22.In view of the foregoing, two issues arise. Firstly, by the time the order of 18/10/2021 was being made, the plaintiff had already called on the ‘on demand’ bonds on 7/10/2021 and the order did not act retrospectively. Secondly, that order expired 45 days after 7/12/2021, that is, by 22/1/2022. The present suit was filed on 25/2/2022 way after the subject order had expired. In this regard, the existence of that order cannot be an issue either for trial or a defence to the demand on the performance bonds.
23.The other issue that the defendant raised was alleged fraud. There were no particulars of facts that were pleaded for the alleged fraud that were pleaded. That of course is contrary to the provisions of Order 2 Rule 10(1)(a) and (b) of the Civil Procedure Rules. Particulars of the alleged fraud failing, the allegation does not lie. It was upon the defendant to clearly set out the facts relied on to show that there was existence of fraud.
24.Having considered what the defendant raised as issues, it is imperative to now consider the nature of the claim beforecourt. The plaintiff’s claim is two-fold, a liquidated claim based on the ‘on demand’ bonds and a claim for general damages for fraud, breach of contract, trust/fiduciary duty and exemplary damages. Of course, the claims for damages must be proved through trial and not summarily.

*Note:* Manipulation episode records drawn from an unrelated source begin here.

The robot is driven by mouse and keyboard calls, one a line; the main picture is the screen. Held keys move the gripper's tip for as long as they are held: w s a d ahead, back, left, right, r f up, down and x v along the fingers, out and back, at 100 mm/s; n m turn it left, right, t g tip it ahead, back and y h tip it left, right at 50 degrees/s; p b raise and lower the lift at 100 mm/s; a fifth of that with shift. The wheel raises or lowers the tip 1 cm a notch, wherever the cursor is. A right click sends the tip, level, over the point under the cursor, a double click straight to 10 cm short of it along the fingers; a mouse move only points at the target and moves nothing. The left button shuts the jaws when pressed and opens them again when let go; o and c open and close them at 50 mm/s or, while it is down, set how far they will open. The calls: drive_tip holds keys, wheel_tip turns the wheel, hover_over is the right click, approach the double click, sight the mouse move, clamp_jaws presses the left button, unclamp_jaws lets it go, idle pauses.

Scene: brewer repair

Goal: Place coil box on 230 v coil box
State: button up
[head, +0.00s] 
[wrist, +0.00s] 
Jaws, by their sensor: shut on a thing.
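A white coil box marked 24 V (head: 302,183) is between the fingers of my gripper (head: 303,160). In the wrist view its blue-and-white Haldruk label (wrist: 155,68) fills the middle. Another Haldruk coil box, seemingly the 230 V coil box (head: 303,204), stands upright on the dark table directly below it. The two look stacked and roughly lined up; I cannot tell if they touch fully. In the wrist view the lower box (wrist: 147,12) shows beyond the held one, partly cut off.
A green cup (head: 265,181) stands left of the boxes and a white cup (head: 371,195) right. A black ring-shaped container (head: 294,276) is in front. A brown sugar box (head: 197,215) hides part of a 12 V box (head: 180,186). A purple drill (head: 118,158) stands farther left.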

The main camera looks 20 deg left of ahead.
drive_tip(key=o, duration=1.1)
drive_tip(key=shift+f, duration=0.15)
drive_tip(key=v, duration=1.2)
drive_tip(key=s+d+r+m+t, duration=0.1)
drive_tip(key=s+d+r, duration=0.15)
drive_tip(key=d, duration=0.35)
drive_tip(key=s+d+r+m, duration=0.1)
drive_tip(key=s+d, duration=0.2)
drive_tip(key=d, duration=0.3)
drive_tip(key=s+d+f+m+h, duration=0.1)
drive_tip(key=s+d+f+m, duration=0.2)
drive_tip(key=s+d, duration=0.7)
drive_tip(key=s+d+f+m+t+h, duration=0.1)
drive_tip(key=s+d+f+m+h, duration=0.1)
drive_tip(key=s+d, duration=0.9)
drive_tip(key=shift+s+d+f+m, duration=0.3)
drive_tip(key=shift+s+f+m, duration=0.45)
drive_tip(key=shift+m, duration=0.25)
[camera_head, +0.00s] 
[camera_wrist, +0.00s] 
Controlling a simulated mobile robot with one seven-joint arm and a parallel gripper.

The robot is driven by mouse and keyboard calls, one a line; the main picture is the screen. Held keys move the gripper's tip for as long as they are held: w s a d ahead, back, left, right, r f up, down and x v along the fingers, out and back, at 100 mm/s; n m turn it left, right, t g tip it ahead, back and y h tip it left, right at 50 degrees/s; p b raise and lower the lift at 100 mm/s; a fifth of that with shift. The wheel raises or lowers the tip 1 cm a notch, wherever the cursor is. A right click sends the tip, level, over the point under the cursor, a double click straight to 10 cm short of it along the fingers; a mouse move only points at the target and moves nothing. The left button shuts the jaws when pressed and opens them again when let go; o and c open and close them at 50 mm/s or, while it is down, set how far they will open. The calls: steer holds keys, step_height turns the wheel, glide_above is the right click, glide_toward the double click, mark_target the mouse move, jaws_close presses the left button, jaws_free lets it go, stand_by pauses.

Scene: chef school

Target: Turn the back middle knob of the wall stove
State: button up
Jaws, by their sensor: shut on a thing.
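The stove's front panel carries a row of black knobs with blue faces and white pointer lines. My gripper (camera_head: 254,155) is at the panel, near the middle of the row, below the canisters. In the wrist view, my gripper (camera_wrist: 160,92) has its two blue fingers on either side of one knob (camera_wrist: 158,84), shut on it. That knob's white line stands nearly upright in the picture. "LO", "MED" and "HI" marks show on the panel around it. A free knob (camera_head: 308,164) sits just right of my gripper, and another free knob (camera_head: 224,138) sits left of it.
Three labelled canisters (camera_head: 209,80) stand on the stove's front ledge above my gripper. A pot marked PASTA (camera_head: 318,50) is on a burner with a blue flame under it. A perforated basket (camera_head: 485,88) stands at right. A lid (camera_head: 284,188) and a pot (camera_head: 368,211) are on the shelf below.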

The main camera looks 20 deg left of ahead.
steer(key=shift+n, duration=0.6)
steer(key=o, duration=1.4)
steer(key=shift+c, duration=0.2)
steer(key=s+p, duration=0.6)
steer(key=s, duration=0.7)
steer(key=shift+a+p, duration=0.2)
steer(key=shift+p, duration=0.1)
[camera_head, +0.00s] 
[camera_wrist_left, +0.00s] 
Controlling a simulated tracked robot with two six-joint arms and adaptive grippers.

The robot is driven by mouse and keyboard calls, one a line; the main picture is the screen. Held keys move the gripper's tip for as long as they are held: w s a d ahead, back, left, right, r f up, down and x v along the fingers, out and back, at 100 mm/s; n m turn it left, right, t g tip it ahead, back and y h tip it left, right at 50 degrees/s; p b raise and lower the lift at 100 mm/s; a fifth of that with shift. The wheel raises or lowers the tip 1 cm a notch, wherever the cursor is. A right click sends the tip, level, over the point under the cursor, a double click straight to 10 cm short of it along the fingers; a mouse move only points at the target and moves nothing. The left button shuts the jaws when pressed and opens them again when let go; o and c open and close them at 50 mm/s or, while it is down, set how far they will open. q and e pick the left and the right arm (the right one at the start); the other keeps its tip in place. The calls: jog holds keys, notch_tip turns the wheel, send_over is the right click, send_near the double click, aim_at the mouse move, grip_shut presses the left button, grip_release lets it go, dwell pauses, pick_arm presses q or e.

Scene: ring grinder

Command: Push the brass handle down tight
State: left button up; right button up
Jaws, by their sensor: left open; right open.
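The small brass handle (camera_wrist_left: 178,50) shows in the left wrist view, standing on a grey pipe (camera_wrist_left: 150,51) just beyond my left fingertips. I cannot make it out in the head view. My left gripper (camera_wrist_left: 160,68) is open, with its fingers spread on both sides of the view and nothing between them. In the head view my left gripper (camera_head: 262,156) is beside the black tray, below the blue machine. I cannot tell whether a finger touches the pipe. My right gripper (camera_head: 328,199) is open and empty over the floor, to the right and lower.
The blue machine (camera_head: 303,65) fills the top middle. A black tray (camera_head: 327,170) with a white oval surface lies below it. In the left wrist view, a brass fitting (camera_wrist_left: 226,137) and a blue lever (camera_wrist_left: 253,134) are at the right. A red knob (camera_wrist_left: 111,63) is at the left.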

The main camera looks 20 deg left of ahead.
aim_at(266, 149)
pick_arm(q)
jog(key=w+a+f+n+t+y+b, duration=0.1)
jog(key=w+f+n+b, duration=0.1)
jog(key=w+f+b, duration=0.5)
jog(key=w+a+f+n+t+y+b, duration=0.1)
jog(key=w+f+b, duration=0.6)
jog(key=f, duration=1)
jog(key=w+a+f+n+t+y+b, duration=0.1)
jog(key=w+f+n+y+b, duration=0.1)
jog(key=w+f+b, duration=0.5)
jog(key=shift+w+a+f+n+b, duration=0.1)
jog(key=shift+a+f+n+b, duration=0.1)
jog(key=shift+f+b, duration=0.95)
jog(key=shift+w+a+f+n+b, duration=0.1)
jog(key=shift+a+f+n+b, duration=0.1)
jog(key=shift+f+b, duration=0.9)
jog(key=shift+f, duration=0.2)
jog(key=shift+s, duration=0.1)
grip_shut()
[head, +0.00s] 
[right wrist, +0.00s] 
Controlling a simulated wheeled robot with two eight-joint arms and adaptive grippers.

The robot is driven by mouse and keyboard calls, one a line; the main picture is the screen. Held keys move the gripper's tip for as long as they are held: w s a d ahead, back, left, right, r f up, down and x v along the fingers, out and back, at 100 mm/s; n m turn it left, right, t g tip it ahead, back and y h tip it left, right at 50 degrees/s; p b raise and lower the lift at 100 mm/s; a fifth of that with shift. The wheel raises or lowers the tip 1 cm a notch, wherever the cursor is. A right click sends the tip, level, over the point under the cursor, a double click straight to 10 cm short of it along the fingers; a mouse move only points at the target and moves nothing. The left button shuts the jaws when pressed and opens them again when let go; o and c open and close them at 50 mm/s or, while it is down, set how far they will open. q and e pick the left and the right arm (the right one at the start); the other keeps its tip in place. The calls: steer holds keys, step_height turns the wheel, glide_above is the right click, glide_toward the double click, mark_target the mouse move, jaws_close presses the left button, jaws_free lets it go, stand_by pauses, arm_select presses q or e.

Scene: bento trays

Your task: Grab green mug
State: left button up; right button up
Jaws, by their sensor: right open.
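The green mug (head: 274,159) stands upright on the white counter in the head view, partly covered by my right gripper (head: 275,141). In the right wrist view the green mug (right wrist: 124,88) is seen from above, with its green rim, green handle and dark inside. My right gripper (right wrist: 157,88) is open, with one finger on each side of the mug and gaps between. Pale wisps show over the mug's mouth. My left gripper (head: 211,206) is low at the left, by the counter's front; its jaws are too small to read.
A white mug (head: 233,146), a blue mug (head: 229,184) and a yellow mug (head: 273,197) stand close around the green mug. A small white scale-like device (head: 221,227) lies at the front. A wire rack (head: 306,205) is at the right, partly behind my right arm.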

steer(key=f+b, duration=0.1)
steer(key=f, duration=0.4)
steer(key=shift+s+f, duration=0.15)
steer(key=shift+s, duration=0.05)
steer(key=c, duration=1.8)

25.As to the claim for ‘on demand’ bonds, the law has been restated variously. I have seen the bonds. The defendant bound itself ‘unconditionally and irrevocably to guarantee as primary obligor and not as surety merely, the payment to you on your first written demand without whatsoever right of objection on our part …’. The demand was served upon the defendant on 7/10/2021.
26.In the cases relied on by the plaintiff of Globe Developers Ltd v Mayfair Insurance Co. Ltd  eKLR and Kenindia Assurance Co Ltd v First National Bank Ltd  eKLR, it was clear that the obligation to pay arises upon demand. On demand performance bonds are instruments which have been developed in the banking industry for ease of Commercial transactions. The banks are required to settle immediately the amount they have bound themselves in such an instrument on demand.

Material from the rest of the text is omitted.